Par Christian MISSIA DIO le 6 décembre 2012                      Lien  
Christian De Metter adapte un polar de Douglas Kennedy, "Piège nuptial", ou les mésaventures tragiques d'un homme sans but, en plein cœur du bush australien.
Christian De Metter : "L'échec est un élément important dans la construction d'un auteur"
Piège Nuptial

Piège nuptial est votre troisième adaptation, coup sur coup. Qu’est ce qui vous motive tant à adapter des romans ?

Disons qu’aujourd’hui, grâce au succès critique et commercial de Shutter Island, j’ai plus de facilités à demander les droits d’adaptation d’une œuvre qui m’intéresse, comme c’est le cas avec ce livre de Douglas Kennedy. Il y a quelques, années, j’aurais probablement eu plus de mal à obtenir ce feu vert des ayants droit, donc aujourd’hui, j’en profite. J’ai lu Piège nuptial il y a environ douze ans et j’ai toujours été fan du travail de Douglas Kennedy. Par contre, ma prochaine BD sera une histoire totalement originale.

On peut faire un lien entre vos trois dernières adaptations. Dans Shutter Island, le protagoniste de l’histoire est hanté par le souvenir de sa femme. Dans Scarface, il est abattu par son frère et dans Piège nuptial, celui-ci est kidnappé par un clan vivant reclus dans le désert australien. À travers ces trois livres, vous semblez dépeindre une image peu reluisante de la famille…

Je n’avais jamais vu les choses sous cet angle-là.
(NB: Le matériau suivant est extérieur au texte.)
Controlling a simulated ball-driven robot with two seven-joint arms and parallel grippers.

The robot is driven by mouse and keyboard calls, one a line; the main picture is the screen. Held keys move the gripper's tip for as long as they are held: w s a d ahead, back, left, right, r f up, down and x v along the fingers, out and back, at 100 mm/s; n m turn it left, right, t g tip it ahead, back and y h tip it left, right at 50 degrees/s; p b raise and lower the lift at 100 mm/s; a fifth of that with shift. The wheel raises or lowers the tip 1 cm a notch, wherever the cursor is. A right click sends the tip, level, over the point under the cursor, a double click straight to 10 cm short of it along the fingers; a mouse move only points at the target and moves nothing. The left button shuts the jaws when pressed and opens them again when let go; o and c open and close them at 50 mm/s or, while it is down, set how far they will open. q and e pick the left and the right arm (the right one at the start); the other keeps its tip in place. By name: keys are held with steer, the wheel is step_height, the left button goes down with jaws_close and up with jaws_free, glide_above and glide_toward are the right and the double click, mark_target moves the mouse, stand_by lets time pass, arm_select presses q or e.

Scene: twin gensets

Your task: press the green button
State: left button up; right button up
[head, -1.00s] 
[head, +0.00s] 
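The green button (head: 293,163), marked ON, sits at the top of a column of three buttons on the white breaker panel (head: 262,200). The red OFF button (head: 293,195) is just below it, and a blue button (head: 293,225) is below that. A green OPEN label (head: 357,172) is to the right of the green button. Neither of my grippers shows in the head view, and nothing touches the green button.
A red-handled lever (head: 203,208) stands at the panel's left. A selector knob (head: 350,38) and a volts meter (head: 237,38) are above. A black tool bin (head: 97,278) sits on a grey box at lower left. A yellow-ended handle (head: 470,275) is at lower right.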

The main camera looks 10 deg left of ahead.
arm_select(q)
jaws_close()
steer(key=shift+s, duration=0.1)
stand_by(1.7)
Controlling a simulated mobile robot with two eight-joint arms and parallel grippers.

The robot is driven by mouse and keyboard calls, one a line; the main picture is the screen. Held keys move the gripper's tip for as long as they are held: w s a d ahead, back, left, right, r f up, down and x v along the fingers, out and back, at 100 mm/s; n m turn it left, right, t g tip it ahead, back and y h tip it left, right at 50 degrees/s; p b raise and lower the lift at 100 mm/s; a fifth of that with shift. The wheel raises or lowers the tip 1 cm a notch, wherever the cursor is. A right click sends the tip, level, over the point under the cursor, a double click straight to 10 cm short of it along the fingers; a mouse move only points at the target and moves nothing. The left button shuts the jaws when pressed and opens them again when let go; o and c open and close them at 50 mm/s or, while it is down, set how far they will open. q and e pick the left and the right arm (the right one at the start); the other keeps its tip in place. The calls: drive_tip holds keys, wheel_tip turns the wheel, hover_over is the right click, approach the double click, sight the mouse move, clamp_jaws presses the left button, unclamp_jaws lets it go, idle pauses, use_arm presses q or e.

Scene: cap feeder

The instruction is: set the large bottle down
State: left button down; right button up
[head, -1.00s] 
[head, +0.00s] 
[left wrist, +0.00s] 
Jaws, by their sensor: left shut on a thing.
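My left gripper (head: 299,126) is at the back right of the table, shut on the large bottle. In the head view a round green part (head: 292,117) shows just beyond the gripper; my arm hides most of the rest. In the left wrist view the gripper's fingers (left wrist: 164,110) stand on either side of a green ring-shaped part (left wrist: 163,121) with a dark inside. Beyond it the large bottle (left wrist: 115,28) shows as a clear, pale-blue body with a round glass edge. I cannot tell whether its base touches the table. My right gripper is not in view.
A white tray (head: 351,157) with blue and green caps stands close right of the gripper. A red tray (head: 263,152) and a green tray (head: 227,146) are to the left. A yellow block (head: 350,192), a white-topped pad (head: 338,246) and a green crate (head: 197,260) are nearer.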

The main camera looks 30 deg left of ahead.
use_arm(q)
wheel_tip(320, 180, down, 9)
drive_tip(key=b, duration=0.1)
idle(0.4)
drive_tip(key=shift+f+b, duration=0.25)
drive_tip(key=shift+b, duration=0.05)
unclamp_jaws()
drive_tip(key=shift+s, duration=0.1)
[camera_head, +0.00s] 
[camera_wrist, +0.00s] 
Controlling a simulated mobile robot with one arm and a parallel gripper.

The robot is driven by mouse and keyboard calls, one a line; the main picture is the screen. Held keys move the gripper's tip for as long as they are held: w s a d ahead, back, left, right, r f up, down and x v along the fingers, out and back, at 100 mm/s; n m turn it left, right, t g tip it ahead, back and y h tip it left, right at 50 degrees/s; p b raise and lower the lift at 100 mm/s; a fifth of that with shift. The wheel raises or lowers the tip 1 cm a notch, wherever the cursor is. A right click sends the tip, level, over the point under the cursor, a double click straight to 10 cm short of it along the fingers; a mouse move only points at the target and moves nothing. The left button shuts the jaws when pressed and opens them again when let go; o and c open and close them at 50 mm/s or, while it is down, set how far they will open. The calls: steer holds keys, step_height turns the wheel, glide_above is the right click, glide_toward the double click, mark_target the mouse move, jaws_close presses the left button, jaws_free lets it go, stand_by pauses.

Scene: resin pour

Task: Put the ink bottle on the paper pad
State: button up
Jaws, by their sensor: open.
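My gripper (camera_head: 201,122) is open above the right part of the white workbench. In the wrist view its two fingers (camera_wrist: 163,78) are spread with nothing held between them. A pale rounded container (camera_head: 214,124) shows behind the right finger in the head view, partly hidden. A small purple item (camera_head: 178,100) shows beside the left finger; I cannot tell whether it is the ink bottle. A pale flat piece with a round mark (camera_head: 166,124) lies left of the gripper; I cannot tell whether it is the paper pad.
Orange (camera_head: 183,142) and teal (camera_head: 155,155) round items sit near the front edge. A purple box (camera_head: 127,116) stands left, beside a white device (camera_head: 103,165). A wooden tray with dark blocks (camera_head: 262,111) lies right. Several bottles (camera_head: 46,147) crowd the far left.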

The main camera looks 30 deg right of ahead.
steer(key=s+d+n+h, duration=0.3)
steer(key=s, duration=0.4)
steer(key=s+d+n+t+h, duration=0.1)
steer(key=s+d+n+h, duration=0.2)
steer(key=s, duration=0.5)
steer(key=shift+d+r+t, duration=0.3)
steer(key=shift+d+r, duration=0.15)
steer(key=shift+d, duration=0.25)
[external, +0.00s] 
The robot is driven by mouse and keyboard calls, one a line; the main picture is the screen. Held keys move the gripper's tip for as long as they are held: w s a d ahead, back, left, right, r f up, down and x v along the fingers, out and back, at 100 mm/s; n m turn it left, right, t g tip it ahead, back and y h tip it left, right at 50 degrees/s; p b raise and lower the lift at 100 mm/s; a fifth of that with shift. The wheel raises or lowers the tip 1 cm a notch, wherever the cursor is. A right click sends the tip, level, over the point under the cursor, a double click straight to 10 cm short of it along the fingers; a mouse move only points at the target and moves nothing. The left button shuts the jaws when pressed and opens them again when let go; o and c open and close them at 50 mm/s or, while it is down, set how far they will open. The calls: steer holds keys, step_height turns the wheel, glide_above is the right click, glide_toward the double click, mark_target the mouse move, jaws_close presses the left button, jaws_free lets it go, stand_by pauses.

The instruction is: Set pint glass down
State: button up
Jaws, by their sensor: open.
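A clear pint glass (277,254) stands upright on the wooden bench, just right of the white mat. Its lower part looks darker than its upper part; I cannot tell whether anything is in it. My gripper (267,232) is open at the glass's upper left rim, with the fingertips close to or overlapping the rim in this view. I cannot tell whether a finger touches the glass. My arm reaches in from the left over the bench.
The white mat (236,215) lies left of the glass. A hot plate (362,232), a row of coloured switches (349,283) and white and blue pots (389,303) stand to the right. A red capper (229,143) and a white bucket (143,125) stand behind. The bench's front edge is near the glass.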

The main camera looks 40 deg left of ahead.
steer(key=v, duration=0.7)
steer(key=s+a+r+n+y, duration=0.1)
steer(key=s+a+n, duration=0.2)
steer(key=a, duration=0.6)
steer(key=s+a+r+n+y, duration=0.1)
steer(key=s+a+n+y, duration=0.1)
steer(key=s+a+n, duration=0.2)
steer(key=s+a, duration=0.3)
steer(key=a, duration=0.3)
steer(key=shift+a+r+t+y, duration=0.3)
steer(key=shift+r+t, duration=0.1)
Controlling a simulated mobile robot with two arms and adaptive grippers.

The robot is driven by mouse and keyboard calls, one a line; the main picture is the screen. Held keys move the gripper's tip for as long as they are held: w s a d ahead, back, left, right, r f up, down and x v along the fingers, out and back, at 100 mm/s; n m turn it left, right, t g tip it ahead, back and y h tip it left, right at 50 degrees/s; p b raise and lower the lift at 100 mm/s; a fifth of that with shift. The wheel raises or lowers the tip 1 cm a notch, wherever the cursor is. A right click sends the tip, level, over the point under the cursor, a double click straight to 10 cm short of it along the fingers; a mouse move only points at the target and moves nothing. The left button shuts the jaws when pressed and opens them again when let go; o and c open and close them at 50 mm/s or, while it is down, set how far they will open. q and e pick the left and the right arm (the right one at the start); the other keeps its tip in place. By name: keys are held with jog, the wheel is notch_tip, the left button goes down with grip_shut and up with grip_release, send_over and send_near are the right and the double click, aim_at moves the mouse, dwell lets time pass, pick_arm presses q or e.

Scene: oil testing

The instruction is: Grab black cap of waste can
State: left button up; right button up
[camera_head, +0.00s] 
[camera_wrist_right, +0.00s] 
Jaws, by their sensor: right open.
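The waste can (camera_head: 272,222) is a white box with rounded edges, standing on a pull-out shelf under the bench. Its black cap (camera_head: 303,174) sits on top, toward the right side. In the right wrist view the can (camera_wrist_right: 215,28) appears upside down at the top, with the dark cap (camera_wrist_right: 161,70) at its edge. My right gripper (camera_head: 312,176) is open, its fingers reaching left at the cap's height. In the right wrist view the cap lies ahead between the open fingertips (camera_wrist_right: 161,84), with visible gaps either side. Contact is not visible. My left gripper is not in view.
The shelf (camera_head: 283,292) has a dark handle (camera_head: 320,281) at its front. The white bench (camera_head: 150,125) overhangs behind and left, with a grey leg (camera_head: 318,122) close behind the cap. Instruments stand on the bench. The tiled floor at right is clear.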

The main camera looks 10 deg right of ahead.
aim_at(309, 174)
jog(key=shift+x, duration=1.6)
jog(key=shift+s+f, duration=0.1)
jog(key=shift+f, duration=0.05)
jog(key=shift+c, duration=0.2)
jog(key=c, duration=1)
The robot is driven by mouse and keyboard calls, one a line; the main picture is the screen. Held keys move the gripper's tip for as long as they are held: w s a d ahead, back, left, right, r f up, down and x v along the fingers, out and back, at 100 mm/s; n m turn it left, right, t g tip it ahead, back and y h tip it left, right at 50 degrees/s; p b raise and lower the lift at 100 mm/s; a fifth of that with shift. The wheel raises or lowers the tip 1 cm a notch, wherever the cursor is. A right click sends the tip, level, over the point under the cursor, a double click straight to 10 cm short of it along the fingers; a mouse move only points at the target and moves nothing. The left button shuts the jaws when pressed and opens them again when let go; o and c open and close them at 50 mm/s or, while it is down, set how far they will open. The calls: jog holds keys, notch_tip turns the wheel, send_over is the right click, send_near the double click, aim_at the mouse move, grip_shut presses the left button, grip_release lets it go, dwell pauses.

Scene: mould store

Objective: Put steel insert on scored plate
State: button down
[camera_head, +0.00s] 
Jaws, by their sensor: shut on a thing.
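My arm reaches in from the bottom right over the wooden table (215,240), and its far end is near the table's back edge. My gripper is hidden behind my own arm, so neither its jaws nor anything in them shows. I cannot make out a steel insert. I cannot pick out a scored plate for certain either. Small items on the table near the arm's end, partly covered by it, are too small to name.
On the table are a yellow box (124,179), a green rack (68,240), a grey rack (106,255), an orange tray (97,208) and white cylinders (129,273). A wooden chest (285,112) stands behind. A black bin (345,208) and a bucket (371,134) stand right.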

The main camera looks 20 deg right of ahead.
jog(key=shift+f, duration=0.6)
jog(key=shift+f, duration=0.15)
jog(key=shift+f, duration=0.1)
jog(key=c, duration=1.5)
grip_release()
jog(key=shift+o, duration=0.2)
À la base, j’étais plus dans le thème de l’identité, le rapport à l’autre – donc de la famille – dans la construction personnelle. Mais effectivement, le thème de la famille revient, même dans Le Curé ou le héros devient curé à cause de la pression de sa mère, alors que lui ne le souhaitait pas, car il aimait une jeune femme. Dans Marilyn aussi, il y a ce jeune homme qui a une relation particulière avec sa mère…

Comment avez-vous procédé pour la transposition de ce roman en BD ?

J’ai privilégié une adaptation fidèle du roman mais, dans l’œuvre de Douglas Kennedy, il y a un narrateur, ce qui crée une distance, et un certain humour aussi, car nous pouvons lire les pensées des personnages. Je n’ai pas repris ces aspects du roman car je voulais que le lecteur s’identifie totalement au personnage de Nick. De ce fait, mon histoire est plus sombre que celle du bouquin, qui l’était déjà pas mal.

N’avez-vous jamais été tenté par le cinéma ?

Non, car je suis très attaché au côté solitaire de mon métier. On assume ses choix artistiques de A à Z, que le succès soit au rendez-vous ou non. Je pense que l’échec et la possibilité de se tromper sont des éléments importants dans la construction d’un auteur. Le cinéma me parait être davantage une grosse industrie dans laquelle nous ne sommes qu’un pion parmi d’autres. Le compromis semble primer sur le reste.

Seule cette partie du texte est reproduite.